Commitment Week Reflection – October 2019
Each year in mid-October at the Lancaster Campus we have a weeklong chapel series called “Commitment Week.” Over the years the chapels have focused on a variety of things such as identity, “seeing with new eyes”, God’s love for us, and “wellness” or “wholeness.” This year, Hunter Hess and Rashard Allen, both pastors at Neffsville Mennonite Church, shared with us on the topic of prayer and the belief that “Prayer Changes Everything.” Hunter and Rashard shared about what prayer is, various ways to pray, and stories from the Bible and from their own lives relating to prayer. They also challenged students to pray for things that they or others are struggling with or for things they are hoping to see change. Prayer, at its core, is communication with God and Hunter and Rashard reminded us that just like any form of communication, prayer can look, sound, and feel different depending on the circumstances of the one praying and depending what is prayed for. At times, prayer is conversational, at times it is loud and fervent, at times prayer is silent and reflective. Likewise, God communicates with us in a variety of ways including Scripture, our emotions and feelings, our circumstances, and through the words of others. Hunter and Rashard encouraged us to use Scripture as a guide for how to pray and for what to pray. For example, Lamentations and the Psalms are examples of God’s people pouring out their hearts to God in anger, pain, and disappointment as well as in awe, praise, and gratitude. God is big enough to welcome our expressions of anger, doubt, and pain. Hunter and Rashard reminded us that Jesus himself, as recorded in Matthew, provides an excellent framework for how to pray. In “The Lord’s Prayer” Jesus encourages us to praise God, to pray that God’s will and kingdom would be realized on Earth as in Heaven, to ask for things that we need, to confess our shortcomings and ask for forgiveness, and to ask for strength to persevere. Jesus also models a range of postures of prayer as he prays alone, he prays in gratitude, he prays for unity for his disciples, and as he prays fervently crying out to God in pain at the time of his trial and crucifixion.
Throughout the week Hunter and Rashard challenged us to pray and to consider situations in which our prayers were answered in the ways and in the time frame in which we asked. They also encouraged us to consider situations in which our prayers were not answered as we hoped they would be.
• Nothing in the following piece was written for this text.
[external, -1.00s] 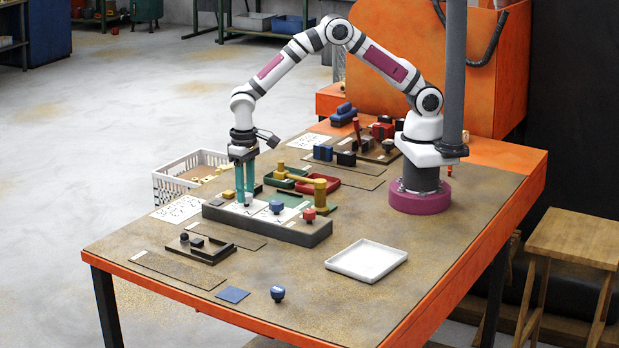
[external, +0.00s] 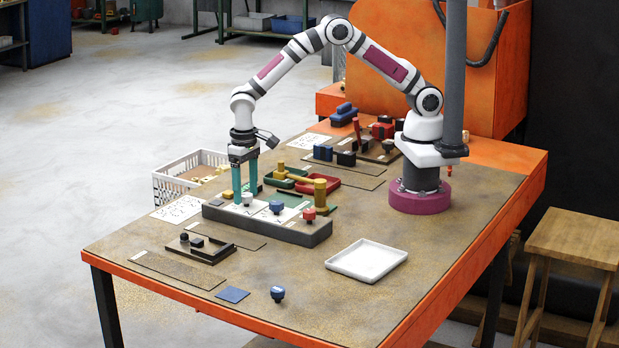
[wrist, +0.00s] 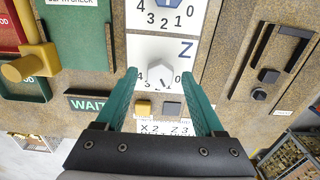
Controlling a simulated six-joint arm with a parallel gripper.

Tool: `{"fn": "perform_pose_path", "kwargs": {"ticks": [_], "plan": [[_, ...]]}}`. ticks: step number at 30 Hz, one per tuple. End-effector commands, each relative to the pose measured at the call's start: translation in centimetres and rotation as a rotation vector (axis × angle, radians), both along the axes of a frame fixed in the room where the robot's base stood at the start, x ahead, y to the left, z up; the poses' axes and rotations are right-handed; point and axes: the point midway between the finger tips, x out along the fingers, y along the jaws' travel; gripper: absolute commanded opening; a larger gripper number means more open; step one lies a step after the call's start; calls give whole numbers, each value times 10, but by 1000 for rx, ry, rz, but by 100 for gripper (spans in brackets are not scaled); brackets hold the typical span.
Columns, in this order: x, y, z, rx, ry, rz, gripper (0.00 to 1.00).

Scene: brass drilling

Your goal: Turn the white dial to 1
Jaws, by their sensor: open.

They reminded us that even in those moments and perhaps most often in those moments “prayer still changes everything” as perhaps the most important change and transformation that needed to happen was a healed relationship, a change in perspective, or a softening of the heart toward God and others.
Hunter and Rashard ended the week with a call to prayer for all of us in the auditorium. They encouraged us to pray in whatever way the spirit was moving us to pray. Some students and faculty prayed silently at their seats while others moved to be with friends or faculty members.
We are very grateful for Hunter and Rashard and for their willingness to take time from their busy schedules and to share with us. It was a positive week and provided students and faculty with an important time to reflect on prayer and hopefully to renew their commitment to pray without ceasing because “Prayer Changes Everything.”